■ Stated problem
Your task is to repeat the listing exactly.

** Start Information supplied **

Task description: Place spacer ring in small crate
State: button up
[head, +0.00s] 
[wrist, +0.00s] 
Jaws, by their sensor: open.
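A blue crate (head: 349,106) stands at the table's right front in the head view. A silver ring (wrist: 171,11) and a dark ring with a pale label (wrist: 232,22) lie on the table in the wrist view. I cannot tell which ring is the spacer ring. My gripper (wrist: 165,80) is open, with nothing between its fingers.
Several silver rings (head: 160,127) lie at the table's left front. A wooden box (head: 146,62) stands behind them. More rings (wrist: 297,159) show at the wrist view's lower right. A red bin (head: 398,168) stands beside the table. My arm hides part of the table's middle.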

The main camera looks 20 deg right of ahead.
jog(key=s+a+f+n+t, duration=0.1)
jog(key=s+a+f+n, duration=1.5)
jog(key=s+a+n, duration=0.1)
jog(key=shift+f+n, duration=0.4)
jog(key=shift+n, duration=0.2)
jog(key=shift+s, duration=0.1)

** End Information supplied **

■ Solution to the problem
Task description: Place spacer ring in small crate
State: button up
[head, +0.00s] 
[wrist, +0.00s] 
Jaws, by their sensor: open.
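A blue crate (head: 349,106) stands at the table's right front in the head view. A silver ring (wrist: 171,11) and a dark ring with a pale label (wrist: 232,22) lie on the table in the wrist view. I cannot tell which ring is the spacer ring. My gripper (wrist: 165,80) is open, with nothing between its fingers.
Several silver rings (head: 160,127) lie at the table's left front. A wooden box (head: 146,62) stands behind them. More rings (wrist: 297,159) show at the wrist view's lower right. A red bin (head: 398,168) stands beside the table. My arm hides part of the table's middle.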

The main camera looks 20 deg right of ahead.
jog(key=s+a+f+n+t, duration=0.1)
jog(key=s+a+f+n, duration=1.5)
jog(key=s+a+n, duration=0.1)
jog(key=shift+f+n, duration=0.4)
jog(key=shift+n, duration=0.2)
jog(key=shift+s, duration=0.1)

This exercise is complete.